Following the Department of Education’s recent proposed changes to Title IX, students and organizers conversed and crafted comments on Saturday at a “comment party,” co-hosted by the Title IX office and the Commission on Women and Gender Equity in Academia.

“This is an opportunity for students to come in and make sure that they know what those [proposed] changes look like,” Assistant Director of Education Outreach for the Title IX office Tiffany Street said. “There’s some stuff that we would like to be clarified and we wanted to make sure students had a platform on campus to come in and see that I am available to help clarify.”

In November 2018, Secretary Betsy DeVos and the Department of Education released proposed changes to Title IX, with intentions of improving the current school policy on sexual assault and harassment nationwide.

Changes on Active Avoidance Orders, cross-examination, and the definition of sexual assault and harassment were some of the central topics in DeVos’ proposal heavily discussed at the comment party.

Most attendees worked in one large group, rallying and refining ideas, but others decided to work independently after some conversation.

“I just felt we were doing a lot of talking and not a lot of acting,” sophomore Anna Remus said. “It was very relevant to have a discussion, but I feel like I know what I want to say and I’m ready to say it.”

The comment period for the proposed Title IX changes is 60 days after the publication date.
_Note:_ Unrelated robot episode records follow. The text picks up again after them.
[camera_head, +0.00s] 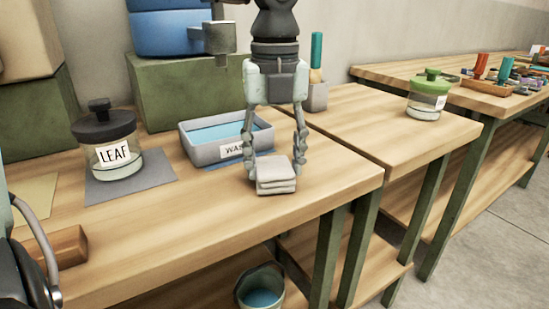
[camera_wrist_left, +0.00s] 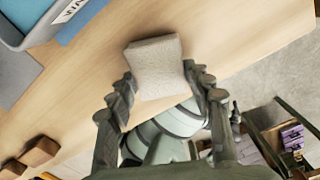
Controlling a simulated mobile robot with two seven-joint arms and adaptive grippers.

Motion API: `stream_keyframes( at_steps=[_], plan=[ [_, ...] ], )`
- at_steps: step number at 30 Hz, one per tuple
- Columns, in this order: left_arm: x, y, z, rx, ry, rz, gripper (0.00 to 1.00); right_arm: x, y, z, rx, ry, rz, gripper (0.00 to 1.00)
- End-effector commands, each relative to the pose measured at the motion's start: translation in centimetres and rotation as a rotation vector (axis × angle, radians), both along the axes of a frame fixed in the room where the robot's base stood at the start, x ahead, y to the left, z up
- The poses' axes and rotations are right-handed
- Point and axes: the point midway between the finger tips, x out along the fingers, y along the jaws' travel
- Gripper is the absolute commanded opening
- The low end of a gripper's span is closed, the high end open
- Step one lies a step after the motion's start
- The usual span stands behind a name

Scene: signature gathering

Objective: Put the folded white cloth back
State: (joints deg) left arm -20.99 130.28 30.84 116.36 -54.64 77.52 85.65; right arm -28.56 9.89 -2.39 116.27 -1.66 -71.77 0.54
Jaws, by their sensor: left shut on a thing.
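The folded white cloth (camera_head: 276,177) is a small stack of layers at the front right part of the near wooden table (camera_head: 210,225). My left gripper (camera_head: 276,150) points down over it, with one finger on each side, and is shut on it. In the left wrist view the cloth (camera_wrist_left: 155,66) sits between the fingertips of the left gripper (camera_wrist_left: 160,82). Whether the cloth touches the tabletop or is just above it, I cannot tell. My right gripper is not in view.
A grey basin of blue water (camera_head: 195,152) with a partly hidden label stands behind the cloth. A jar labelled LEAF (camera_head: 108,152) stands on a grey mat (camera_head: 130,188) to the left. A wooden block (camera_head: 68,247) lies front left. A bucket (camera_head: 260,287) is below the table edge.

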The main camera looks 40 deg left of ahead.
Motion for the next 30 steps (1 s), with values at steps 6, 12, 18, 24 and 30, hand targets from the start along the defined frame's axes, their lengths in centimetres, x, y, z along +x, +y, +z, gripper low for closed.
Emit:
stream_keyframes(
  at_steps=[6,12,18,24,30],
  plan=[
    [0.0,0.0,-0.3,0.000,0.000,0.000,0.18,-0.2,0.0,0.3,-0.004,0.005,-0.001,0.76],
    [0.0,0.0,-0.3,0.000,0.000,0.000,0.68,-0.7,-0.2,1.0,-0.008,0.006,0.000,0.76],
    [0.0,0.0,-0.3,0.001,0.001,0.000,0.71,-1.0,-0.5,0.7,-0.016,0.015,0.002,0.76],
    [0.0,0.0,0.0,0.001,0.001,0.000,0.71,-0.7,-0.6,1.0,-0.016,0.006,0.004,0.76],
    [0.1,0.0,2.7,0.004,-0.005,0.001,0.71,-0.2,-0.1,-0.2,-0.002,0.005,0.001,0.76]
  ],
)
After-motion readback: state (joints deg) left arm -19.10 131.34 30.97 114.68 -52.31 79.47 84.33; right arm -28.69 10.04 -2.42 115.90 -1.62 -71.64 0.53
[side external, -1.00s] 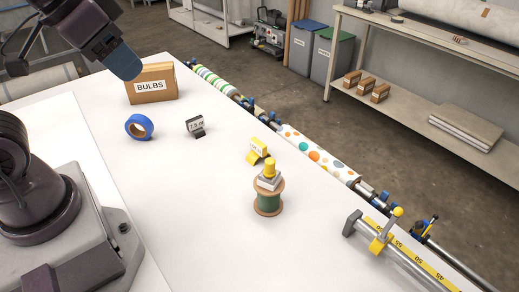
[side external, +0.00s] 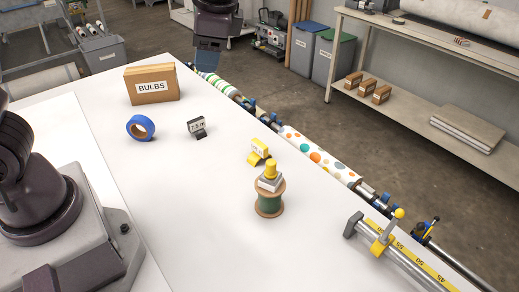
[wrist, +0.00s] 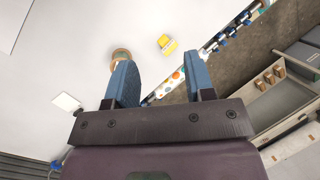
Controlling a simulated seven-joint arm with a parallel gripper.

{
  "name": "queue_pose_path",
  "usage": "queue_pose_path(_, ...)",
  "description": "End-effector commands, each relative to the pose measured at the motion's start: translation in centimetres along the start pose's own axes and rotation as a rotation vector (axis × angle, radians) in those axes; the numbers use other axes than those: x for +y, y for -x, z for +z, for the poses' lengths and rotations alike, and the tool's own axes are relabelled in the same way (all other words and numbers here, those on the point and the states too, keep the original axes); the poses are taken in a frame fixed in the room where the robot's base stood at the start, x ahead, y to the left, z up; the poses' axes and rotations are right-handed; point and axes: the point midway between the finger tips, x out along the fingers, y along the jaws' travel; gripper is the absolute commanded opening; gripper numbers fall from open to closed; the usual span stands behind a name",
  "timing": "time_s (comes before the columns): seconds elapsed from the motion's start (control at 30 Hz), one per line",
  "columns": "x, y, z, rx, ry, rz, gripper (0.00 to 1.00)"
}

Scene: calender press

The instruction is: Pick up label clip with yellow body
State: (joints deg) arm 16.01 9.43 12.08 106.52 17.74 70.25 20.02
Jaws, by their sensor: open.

Due to the ongoing government shutdown there has been some delay to this time, and the current deadline is Jan. 28.

Many attendees had issues with the combination of poor advertisement and inconvenient time frame for the comment period, but did extensive work and research to comment regardless.

“[The comment] period was overlapping with our reading [period] and our finals week and break. [I] wouldn’t have time to do research, read the 144 page document, or even a summary and do enough research to put in a proper comment.”

Senior Austin Ponce had similar comments to make, emphasizing the advertisement of the Title IX proposed changes.

“I think that a larger issue is perhaps a lot of people aren’t even aware that the Department of Education is soliciting the comments in this period,” Ponce said. “They don’t seem to be actively inviting feedback.”

Ponce added that despite any problems caused by the time slot of the comment period, people are trying to make a difference in whatever way they can.

“At the end of the day politics is local,” Ponce said. “Even if the Department of Education and current administration do not want to hear what we have to say or have no interest in implementing […] on [our] questions and concerns, we can at the very least try to make an impact here on campus.”